When countries in Europe, Southeast Asia, and East Asia, including Japan and South Korea successfully shift the focus of Trump's policy toward China alone, his "reciprocal tariffs" could even gain a certain degree of broad support, effectively being legitimized from a geopolitical standpoint. Once the issue of "reciprocal tariffs" is settled, there are, in fact, few fundamental problems left in the U.S. economy and industry. The real uncertainty lies in Europe. Europe is clearly stuck in the quagmire of the Ukraine war, and even if "peace" is eventually achieved, it will still be incapable of bearing the burden of Ukraine's post-war reconstruction. As a result, global capital will have few viable destinations, making a return flow to the U.S. highly likely.

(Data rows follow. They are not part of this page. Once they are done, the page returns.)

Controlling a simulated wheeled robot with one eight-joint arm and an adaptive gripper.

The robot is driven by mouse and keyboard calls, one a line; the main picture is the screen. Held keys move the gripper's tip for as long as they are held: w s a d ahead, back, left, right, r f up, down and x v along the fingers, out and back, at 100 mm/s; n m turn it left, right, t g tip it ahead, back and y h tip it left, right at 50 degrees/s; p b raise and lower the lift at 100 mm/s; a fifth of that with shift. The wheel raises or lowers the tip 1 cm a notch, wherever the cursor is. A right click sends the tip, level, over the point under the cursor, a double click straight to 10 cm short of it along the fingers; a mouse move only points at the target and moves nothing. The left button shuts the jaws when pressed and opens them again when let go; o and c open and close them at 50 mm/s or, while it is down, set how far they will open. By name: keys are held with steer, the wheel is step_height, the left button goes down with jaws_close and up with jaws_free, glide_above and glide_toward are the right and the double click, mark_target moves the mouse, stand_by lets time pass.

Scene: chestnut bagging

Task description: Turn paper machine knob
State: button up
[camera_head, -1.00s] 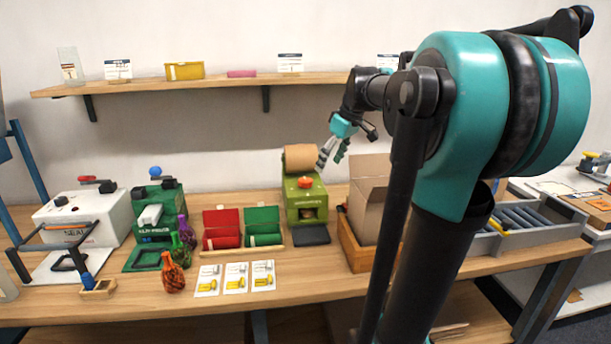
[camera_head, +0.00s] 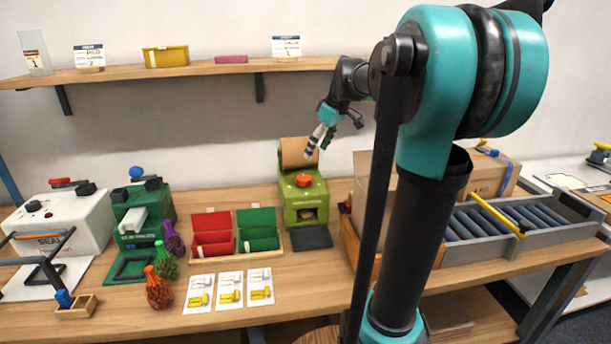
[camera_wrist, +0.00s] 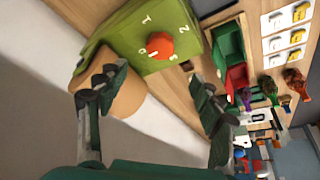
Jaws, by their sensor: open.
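The paper machine (camera_head: 305,200) is a green box on the table near the back wall, with a brown paper roll (camera_head: 298,153) on its top rear. Its orange-red knob (camera_head: 303,180) sits on the upper face. In the wrist view the knob (camera_wrist: 159,46) lies in a ring of white marks, beyond my fingertips and roughly between them. My gripper (camera_head: 318,141) is above and slightly right of the machine, beside the paper roll. The wrist view shows my gripper (camera_wrist: 155,92) with fingers spread wide and nothing between them. One finger overlaps the roll in that view.
Red and green open boxes (camera_head: 237,248) stand left of the machine, with several cards (camera_head: 230,288) in front. Netted bags (camera_head: 160,288) and green and white machines stand farther left. A cardboard box and roller conveyor (camera_head: 510,220) are at right. A shelf (camera_head: 180,74) runs above.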

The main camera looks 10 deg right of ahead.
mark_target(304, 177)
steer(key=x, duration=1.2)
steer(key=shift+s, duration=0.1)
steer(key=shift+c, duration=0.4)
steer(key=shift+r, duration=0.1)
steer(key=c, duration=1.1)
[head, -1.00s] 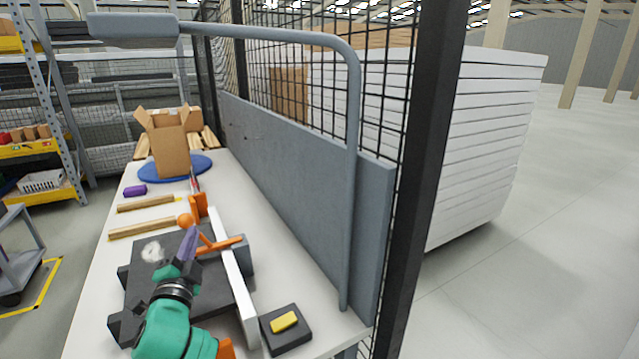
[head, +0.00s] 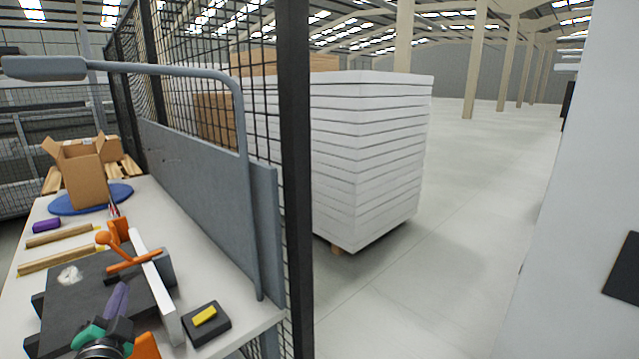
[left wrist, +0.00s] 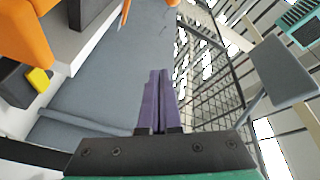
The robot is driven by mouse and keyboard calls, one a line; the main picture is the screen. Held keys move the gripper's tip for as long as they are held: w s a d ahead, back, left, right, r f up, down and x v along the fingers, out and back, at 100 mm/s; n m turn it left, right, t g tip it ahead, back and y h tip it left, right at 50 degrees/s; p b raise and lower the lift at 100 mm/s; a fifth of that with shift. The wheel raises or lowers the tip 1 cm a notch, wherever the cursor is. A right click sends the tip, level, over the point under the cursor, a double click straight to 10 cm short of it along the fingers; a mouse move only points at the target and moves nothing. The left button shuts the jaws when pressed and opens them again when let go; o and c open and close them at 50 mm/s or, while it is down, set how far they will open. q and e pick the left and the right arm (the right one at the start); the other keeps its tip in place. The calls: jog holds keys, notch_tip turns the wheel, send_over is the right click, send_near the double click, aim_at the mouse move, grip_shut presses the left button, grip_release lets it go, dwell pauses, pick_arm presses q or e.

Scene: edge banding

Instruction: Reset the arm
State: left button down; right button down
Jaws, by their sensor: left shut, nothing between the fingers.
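My left gripper (head: 115,305) shows at the bottom left of the head view, over the near part of the black fixture (head: 85,290) on the workbench. Its two purple fingers are together with nothing between them. In the left wrist view the same fingers (left wrist: 155,98) lie side by side and point toward the grey back panel (left wrist: 110,75) and the mesh fence. My right gripper is not in either view.
The fixture carries a white board (head: 160,285) and an orange clamp (head: 130,258). A yellow block on a black pad (head: 207,325) lies near the bench's right end. A lamp arm (head: 243,170) and fence post (head: 295,170) rise at the right. Open floor (head: 440,250) lies beyond.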

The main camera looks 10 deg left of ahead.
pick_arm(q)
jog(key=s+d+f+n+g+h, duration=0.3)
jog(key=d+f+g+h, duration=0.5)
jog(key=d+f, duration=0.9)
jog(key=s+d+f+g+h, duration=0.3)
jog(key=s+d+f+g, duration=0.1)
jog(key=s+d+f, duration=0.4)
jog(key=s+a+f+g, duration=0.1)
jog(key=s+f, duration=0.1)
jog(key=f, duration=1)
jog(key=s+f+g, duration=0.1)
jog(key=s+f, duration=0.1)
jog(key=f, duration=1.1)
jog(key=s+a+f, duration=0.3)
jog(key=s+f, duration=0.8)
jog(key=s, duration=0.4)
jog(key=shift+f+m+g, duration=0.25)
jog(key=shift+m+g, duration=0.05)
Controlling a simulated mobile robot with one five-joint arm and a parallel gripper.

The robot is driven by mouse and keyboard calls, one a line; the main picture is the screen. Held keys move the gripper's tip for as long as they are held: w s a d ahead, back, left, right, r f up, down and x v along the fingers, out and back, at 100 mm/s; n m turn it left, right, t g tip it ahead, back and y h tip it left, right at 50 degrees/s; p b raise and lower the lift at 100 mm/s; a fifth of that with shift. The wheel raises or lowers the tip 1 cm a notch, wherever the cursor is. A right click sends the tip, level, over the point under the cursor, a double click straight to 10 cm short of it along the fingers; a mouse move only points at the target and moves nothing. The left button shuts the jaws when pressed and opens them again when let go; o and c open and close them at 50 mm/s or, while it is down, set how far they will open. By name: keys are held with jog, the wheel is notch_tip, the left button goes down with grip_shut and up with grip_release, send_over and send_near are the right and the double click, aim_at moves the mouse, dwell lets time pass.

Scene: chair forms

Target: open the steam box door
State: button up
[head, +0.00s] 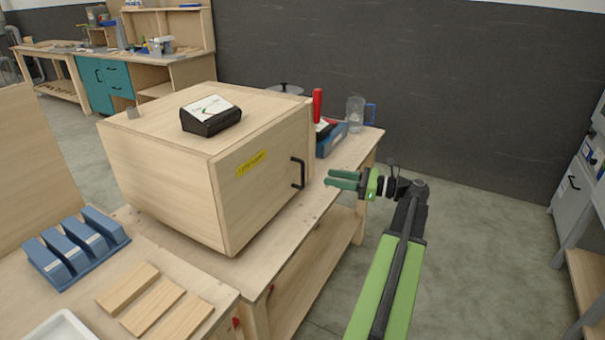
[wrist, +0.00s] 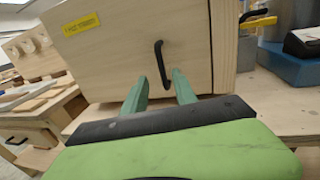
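The steam box (head: 165,160) is a large plywood box on the workbench. Its door (head: 262,182) is the face toward my arm and looks shut. The door carries a yellow label (head: 251,163) and a black bar handle (head: 298,173). In the wrist view the handle (wrist: 163,65) stands upright just beyond and between my fingertips. My gripper (head: 331,179) has green fingers, is open and empty, and points at the handle from the right. In the wrist view the fingers (wrist: 160,82) are spread apart. The handle's lower end lies close to the fingertips; contact cannot be told.
A black device (head: 211,116) sits on the box top. A blue bin (head: 329,138), a red-handled tool (head: 317,104) and a clear jar (head: 355,108) stand behind the box. Blue forms (head: 77,247) and wood strips (head: 152,304) lie at front left. Floor right of the bench is clear.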

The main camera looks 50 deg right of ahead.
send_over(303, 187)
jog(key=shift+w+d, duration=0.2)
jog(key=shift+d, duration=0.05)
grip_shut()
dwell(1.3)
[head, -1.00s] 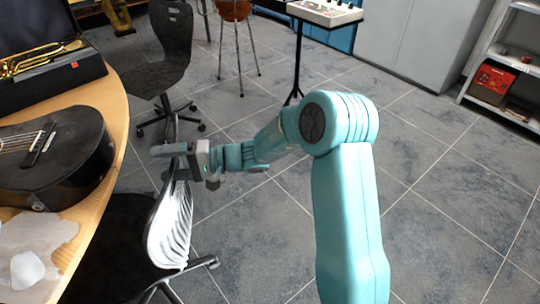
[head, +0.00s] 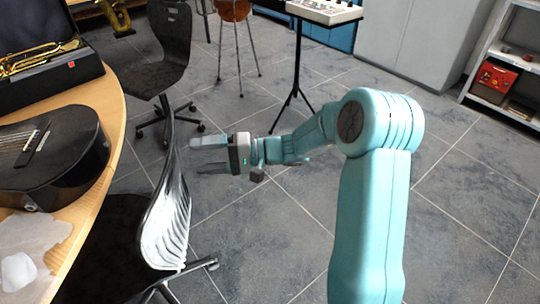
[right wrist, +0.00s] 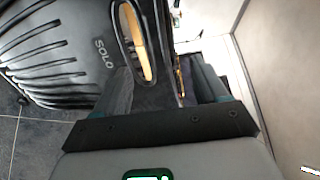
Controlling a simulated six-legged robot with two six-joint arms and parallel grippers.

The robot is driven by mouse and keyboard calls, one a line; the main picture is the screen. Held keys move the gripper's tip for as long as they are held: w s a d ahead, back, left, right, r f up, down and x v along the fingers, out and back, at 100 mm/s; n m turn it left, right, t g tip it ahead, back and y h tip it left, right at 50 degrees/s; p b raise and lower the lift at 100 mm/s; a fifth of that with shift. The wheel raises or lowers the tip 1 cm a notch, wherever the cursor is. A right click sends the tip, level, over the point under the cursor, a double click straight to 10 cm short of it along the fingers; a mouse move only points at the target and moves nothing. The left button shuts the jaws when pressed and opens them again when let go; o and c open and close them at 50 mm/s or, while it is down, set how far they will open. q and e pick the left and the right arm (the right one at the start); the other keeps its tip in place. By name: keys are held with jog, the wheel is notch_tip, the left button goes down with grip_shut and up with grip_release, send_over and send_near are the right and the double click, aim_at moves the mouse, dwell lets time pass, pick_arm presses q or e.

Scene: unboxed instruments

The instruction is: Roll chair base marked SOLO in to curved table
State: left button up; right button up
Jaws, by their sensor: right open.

Looking at the competition between Europe and the U.S., what progressive governments across Europe are actually doing amounts to a "last resistance". It is inevitable that deglobalization will impact Europe. Sooner or later, this will become a consensus in global markets. Right-wing conservatism, or even the far right, is bound to rise and become mainstream in Europe, just as it has happened in the U.S.

Final analysis conclusion:

When examining today's economic and policy shifts, the impact and responses triggered by the "Nixon Shock" are well worth comparative study. One can infer the possible trajectory of Trump administration policies, particularly if his key advisor, Stephen Miran retains the ability to make adjustments. This means that there is a real chance that some policy changes could occur. In the context of U.S.-Europe competition, what progressive governments in Europe are currently doing is, in effect, a "last resistance. Deglobalization is bound to impact Europe; this will eventually become a widely accepted view in global markets. As a result, right-wing conservatism, even far-right movements, are likely to rise and become mainstream across Europe, mirroring the political shift already seen in the U.S.